The wider public may have some encounters in the above ways, but they may also become aware of the foster care system through media coverage, documentaries, presentations. They may form opinions or their own thoughts about “what can be done” or “what should be done.”

A good place for everyone to start is to listen to the experiences from a first hand account. From any and all of the above vantage points. This can open up one’s eyes and broaden any personal conceptions, and may lead individuals to see a way to help or support.

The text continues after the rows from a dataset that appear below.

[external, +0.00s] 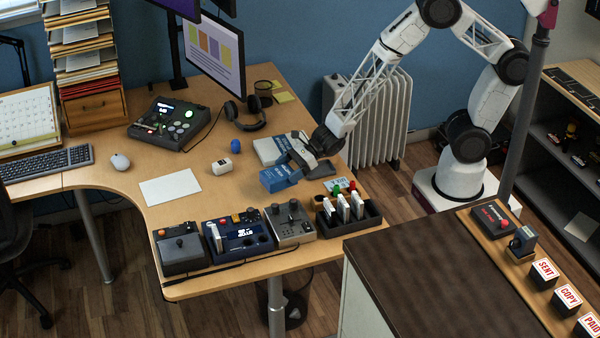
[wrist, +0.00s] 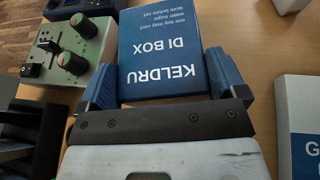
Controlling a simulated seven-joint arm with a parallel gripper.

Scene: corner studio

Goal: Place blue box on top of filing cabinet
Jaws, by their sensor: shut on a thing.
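The blue box (external: 279,178) is at the right part of the wooden desk, at or just above its surface; I cannot tell if it touches. In the wrist view the box (wrist: 162,45) shows white lettering, "KELDRU DI BOX", upside down. My gripper (external: 296,163) is shut on the blue box, with one blue finger (wrist: 101,84) on each side of it. A cabinet with a dark brown top (external: 440,255), which looks like the filing cabinet, stands at the lower right. Its top surface is bare in the part in view.
A white and blue box (external: 268,150) lies just behind the blue box. Several control devices (external: 238,232) line the desk's front edge, with a dark rack (external: 348,213) at their right. A narrow wooden shelf (external: 520,265) with stamp blocks runs along the cabinet's right side.

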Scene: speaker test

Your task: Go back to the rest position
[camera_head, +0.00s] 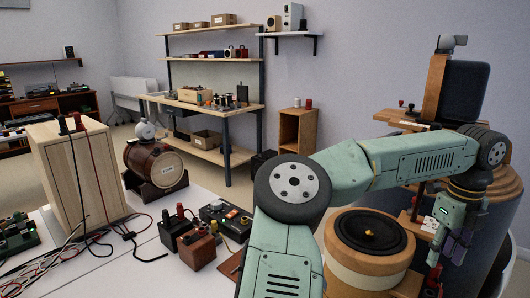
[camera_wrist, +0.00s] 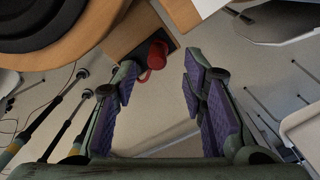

Some ways this listening has led people to get involved include:

* Becoming a CASA (Court appointed special advocate) who follows the case of a child in the child abuse and neglect system to advocate with the court for their best interest as a volunteer in a formal process

* Offering help to foster families in ways such as meals, needed items for newly placed children, invitations to activities and opportunities in the community

* Becoming involved in mentoring to children or families through an organization that provides structured and accountable programming

* Remembering children in foster care at holidays, seasons,

* Becoming a foster home and its variations such as respite care

* Taking part in the various drives to gather and provide luggage (duffel bags, suitcases) for children in foster care.

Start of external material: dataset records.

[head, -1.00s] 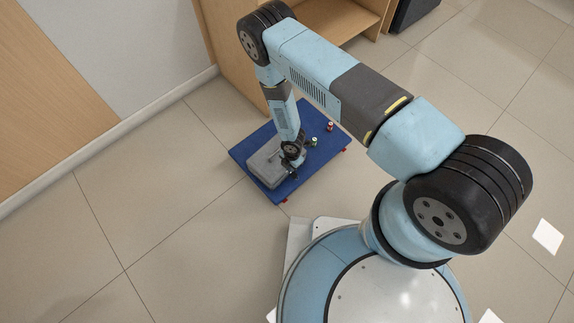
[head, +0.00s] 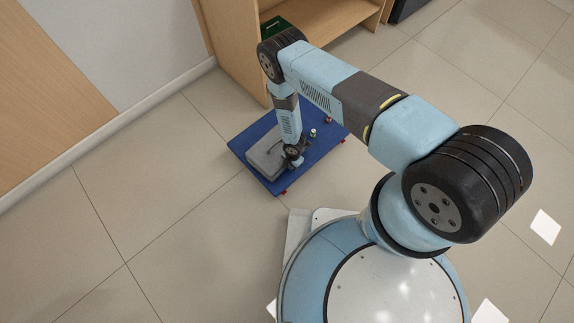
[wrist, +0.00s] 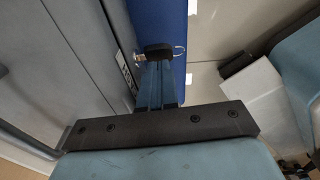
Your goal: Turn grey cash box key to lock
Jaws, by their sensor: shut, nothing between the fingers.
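The grey cash box (head: 262,157) lies on a blue platform, and its side fills the left of the wrist view (wrist: 70,60). The key (wrist: 155,51) has a black head and stands out from the box's side, with a thin metal ring at its right end. How far its shaft sits in the lock is hard to see. My gripper (wrist: 157,72) is shut and empty, its fingertips right at the key head in the picture. Whether they touch it I cannot tell. In the head view my gripper (head: 292,162) is at the box's right side, and the key is hidden.
The blue platform (head: 243,145) has red wheels and stands on the tiled floor. A wooden shelf unit (head: 235,60) with a green crate (head: 276,27) stands behind. Floor at left is clear.

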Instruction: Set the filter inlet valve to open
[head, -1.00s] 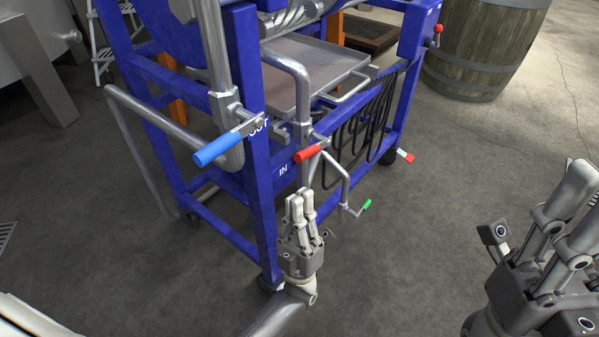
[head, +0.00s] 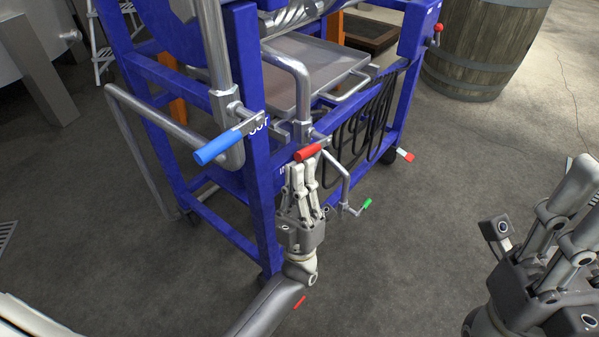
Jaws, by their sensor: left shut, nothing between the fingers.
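The filter inlet valve has a red lever (head: 308,152) on a steel pipe at the front of the blue frame. It points down-left from its pivot, across the pipe. The IN label beside it is now mostly hidden by my fingers. My left gripper (head: 302,164) is shut and empty, fingers pointing up. Its fingertips overlap the lower edge of the red lever in the picture; I cannot tell whether they touch it. My right gripper (head: 578,200) is at the right edge, partly cut off, away from the valve.
A blue lever (head: 218,147) sits on the OUT pipe to the left. A green-handled small valve (head: 366,204) is below right. Black hoses (head: 365,125) hang from the blue frame (head: 262,190). A wooden barrel (head: 482,45) stands behind right. The floor in front is clear.

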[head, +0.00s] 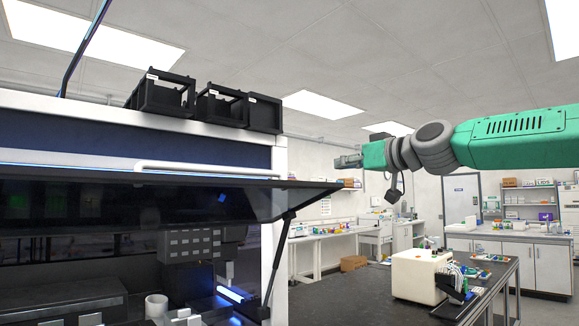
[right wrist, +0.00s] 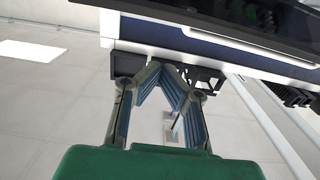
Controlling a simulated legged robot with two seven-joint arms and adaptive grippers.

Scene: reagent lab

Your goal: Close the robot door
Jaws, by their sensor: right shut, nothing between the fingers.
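The lab robot (head: 279,155) is a large white and blue cabinet on the left of the head view. Its dark glass door (head: 300,198) is open, swung up and sticking out over the lit work space, with a strut (head: 278,250) at its right side. In the right wrist view the dark door (right wrist: 260,18) shows at the top. My right gripper (head: 346,161) is to the right of the door's outer edge and looks a little above it, apart from it. In the right wrist view its fingers (right wrist: 163,72) are shut and empty. My left gripper is not in view.
Black open racks (head: 162,95) stand on top of the cabinet. A dark table (head: 350,295) at the lower right holds a white bench device (head: 418,275). Benches and shelves are farther back. The air around my right gripper looks clear.

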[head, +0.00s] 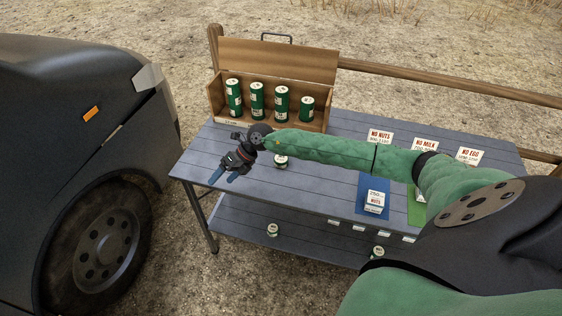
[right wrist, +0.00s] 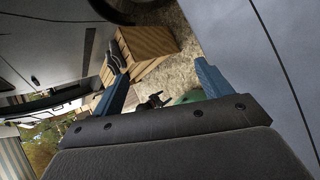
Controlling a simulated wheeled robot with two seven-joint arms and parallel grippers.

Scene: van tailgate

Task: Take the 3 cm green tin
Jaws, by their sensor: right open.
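Several green tins with white labels stand upright in an open wooden box at the back left of the table in the head view. From left to right they are a first tin (head: 234,98), a second tin (head: 256,101), a third tin (head: 281,104) and a shorter right-hand tin (head: 306,109). I cannot read their sizes. My right gripper (head: 219,179) is open and empty, in front of the box near the table's left edge. Its blue fingers show apart in the right wrist view (right wrist: 161,84). A small dark shape beside green there may be my left gripper (right wrist: 153,101).
The wooden box (head: 318,60) has its lid up behind the tins. A small jar (head: 280,162) is partly under my right arm. Another jar (head: 272,230) is on the lower shelf. Signs (head: 424,147) stand at the right. The dark van (head: 85,110) is close on the left.

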* Volunteering in additional ways (deliberately through carefully screened programs and services) to provide support to families in the continuum of reunification (such as in our local area the Circles Campaign of the Mid Ohio Valley)

* And perhaps additional ways not mentioned.

I hope you will seek to become more involved in this crucial issue in our community. Please stop by the tables at the Freedom Festival June 30 and July 1 under the tent to talk to some folks involved in foster care at the Grand Central Mall between noon and 4 p.m. on the 30th, and 11 a.m. to 4 p.m. on the 1st.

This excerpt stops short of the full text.